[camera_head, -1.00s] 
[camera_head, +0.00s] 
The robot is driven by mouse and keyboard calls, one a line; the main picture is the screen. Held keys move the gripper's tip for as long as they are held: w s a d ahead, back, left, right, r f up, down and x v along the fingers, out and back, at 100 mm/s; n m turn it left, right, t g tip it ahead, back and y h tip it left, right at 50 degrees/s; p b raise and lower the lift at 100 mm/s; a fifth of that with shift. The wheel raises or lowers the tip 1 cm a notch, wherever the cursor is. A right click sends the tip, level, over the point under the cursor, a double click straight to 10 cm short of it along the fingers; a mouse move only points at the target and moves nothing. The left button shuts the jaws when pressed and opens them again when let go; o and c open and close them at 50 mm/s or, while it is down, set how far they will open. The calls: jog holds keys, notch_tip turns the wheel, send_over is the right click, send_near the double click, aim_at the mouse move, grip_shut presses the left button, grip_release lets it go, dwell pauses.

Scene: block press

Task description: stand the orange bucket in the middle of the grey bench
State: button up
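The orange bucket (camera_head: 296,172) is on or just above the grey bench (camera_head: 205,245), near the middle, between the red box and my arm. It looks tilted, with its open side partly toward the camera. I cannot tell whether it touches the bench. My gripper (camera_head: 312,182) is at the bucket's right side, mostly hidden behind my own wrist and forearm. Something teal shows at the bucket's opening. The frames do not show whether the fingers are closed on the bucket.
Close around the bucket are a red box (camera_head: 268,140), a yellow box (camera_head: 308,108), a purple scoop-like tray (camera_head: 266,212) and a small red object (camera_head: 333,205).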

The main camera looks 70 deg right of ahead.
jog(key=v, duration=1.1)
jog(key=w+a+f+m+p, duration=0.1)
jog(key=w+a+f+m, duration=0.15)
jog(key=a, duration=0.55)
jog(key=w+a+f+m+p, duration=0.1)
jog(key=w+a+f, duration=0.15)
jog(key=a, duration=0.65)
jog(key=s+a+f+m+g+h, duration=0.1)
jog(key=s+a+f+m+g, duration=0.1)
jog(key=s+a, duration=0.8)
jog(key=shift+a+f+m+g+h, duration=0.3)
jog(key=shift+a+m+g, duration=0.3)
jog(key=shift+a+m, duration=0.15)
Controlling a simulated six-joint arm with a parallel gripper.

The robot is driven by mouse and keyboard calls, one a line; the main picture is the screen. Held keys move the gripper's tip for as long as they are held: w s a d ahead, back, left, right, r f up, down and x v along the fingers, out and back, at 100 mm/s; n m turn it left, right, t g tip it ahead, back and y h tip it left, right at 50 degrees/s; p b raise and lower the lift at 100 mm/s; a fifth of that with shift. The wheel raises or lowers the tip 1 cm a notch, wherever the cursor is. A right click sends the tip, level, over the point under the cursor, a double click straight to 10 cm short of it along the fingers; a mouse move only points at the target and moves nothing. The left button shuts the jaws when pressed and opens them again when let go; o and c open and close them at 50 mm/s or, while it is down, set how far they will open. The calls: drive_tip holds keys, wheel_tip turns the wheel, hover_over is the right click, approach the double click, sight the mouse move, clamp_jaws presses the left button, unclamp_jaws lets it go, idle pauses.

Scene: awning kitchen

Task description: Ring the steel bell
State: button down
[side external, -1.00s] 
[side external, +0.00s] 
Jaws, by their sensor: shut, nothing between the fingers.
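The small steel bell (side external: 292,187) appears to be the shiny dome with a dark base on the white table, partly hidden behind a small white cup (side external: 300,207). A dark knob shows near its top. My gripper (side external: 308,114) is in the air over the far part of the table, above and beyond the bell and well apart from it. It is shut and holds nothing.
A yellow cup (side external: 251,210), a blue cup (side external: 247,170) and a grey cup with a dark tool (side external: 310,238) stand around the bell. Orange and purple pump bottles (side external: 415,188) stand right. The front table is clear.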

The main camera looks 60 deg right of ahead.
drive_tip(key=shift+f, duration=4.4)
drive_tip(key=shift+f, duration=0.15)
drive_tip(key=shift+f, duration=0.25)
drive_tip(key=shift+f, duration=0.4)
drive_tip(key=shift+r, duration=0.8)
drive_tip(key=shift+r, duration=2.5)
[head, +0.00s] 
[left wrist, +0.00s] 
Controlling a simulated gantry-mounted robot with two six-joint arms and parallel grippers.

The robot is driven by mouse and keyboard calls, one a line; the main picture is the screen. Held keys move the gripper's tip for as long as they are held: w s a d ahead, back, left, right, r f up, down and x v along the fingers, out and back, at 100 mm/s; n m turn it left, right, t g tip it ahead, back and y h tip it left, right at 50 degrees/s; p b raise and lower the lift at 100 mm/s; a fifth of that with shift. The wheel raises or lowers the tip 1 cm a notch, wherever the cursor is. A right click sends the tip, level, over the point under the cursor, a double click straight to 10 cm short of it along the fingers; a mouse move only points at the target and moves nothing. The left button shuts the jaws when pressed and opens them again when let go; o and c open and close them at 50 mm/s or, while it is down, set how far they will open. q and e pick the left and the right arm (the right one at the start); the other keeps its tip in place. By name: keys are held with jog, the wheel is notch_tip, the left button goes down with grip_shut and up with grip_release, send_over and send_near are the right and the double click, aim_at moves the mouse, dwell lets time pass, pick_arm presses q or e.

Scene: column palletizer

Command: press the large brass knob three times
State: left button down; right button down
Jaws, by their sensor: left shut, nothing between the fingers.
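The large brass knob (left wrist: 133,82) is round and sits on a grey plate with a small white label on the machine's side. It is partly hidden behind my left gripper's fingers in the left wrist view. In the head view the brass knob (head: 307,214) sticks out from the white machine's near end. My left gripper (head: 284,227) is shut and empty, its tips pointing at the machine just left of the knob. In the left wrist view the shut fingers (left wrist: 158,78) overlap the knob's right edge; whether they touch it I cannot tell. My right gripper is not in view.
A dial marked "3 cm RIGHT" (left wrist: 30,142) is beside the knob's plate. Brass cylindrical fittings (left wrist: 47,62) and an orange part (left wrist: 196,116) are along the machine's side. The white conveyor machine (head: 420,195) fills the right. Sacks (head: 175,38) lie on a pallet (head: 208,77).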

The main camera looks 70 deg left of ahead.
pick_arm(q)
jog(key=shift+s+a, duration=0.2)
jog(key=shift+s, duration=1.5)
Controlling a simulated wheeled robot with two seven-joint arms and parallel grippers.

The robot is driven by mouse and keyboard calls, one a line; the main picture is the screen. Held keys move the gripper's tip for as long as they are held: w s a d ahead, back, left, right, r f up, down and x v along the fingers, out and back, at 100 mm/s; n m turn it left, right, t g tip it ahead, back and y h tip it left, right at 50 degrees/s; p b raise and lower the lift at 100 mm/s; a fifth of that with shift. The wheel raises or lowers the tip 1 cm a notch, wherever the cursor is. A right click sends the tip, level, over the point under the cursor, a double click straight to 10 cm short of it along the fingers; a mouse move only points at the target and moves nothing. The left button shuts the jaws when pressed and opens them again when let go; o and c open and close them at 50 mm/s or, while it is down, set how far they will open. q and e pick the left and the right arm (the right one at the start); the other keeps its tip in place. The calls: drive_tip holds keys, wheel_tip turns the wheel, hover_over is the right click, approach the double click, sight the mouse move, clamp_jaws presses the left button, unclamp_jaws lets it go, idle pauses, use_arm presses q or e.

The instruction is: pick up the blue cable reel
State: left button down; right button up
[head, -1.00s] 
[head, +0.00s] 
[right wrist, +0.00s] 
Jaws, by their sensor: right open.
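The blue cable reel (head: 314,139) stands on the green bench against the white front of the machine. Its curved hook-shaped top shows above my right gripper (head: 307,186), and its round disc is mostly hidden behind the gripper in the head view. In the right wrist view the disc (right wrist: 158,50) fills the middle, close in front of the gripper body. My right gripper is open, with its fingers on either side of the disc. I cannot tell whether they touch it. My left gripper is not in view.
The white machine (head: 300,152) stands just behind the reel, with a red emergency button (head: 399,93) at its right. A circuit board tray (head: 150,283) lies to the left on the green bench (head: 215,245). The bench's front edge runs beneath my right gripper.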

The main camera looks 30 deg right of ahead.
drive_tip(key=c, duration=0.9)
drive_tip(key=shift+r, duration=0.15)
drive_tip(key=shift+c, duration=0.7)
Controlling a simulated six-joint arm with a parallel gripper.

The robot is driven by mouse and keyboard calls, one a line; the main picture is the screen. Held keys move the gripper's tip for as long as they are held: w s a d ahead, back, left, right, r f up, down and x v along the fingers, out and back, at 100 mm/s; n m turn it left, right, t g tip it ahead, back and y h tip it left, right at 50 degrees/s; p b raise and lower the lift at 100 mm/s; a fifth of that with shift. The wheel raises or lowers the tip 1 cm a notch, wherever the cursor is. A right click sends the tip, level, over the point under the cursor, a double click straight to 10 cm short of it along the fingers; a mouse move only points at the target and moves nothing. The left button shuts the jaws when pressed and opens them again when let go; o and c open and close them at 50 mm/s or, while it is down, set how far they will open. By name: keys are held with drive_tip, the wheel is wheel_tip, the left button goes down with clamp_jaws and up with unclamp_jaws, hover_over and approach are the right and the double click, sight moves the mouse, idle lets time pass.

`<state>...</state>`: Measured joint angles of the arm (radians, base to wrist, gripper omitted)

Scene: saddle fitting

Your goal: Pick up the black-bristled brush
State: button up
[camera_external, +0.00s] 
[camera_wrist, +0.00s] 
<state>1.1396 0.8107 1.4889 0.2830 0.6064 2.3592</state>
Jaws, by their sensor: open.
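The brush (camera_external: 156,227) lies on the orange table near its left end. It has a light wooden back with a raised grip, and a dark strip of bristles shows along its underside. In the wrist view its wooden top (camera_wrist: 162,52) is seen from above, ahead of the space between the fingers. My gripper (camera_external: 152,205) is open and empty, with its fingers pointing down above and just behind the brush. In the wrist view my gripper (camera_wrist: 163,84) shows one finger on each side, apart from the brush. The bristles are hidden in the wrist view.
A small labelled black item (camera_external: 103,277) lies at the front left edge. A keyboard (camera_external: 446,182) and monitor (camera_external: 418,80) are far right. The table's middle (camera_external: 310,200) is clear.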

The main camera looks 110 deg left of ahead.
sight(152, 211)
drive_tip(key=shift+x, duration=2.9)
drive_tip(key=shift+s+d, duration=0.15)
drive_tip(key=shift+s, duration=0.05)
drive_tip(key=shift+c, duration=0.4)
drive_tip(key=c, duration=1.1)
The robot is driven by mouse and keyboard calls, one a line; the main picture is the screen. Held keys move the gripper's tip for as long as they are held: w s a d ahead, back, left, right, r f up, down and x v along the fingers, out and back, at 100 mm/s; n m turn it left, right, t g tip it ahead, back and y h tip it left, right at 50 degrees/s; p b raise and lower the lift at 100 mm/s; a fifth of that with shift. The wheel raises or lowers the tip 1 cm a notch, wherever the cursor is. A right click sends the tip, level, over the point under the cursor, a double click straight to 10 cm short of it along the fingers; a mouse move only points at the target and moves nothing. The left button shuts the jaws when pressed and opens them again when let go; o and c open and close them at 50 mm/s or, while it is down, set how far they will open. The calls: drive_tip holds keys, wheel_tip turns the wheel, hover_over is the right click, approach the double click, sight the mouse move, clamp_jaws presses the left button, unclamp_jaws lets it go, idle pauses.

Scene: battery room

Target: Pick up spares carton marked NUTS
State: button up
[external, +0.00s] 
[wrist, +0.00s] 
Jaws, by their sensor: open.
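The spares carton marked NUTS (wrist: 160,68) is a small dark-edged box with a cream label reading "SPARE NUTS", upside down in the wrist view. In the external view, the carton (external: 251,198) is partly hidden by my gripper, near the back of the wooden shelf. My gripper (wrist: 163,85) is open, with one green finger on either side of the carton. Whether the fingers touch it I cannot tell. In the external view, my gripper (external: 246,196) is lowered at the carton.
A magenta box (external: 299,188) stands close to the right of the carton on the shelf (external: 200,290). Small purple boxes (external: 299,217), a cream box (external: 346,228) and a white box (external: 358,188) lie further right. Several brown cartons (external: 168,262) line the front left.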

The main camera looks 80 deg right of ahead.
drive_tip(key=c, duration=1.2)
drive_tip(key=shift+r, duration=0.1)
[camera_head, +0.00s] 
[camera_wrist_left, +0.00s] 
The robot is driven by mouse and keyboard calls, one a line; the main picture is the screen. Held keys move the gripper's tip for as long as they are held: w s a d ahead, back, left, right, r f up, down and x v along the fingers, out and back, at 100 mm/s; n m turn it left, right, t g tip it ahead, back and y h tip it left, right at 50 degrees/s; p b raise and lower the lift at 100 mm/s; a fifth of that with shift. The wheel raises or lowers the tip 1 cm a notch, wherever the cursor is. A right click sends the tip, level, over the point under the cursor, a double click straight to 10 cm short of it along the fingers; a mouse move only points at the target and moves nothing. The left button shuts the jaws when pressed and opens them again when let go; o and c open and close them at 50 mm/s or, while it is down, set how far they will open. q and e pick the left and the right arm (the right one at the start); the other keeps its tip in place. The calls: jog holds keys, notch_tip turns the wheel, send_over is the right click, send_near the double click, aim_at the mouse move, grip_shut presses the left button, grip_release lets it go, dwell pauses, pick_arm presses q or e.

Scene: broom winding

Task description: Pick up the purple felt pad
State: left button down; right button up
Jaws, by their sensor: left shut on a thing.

[Task requirements]: Quote nothing but the lines that run from the line containing "[left wrist, +0.00s]" through the line containing "State: left button down; right button down", keeping both of them word for word.

[The answer]:
[left wrist, +0.00s] 
Controlling a simulated gantry-mounted robot with two six-joint arms and parallel grippers.

The robot is driven by mouse and keyboard calls, one a line; the main picture is the screen. Held keys move the gripper's tip for as long as they are held: w s a d ahead, back, left, right, r f up, down and x v along the fingers, out and back, at 100 mm/s; n m turn it left, right, t g tip it ahead, back and y h tip it left, right at 50 degrees/s; p b raise and lower the lift at 100 mm/s; a fifth of that with shift. The wheel raises or lowers the tip 1 cm a notch, wherever the cursor is. A right click sends the tip, level, over the point under the cursor, a double click straight to 10 cm short of it along the fingers; a mouse move only points at the target and moves nothing. The left button shuts the jaws when pressed and opens them again when let go; o and c open and close them at 50 mm/s or, while it is down, set how far they will open. q and e pick the left and the right arm (the right one at the start); the other keeps its tip in place. By name: keys are held with jog, the wheel is notch_tip, the left button goes down with grip_shut and up with grip_release, send_over and send_near are the right and the double click, aim_at moves the mouse, dwell lets time pass, pick_arm presses q or e.

Scene: column palletizer

Command: press the large brass knob three times
State: left button down; right button down

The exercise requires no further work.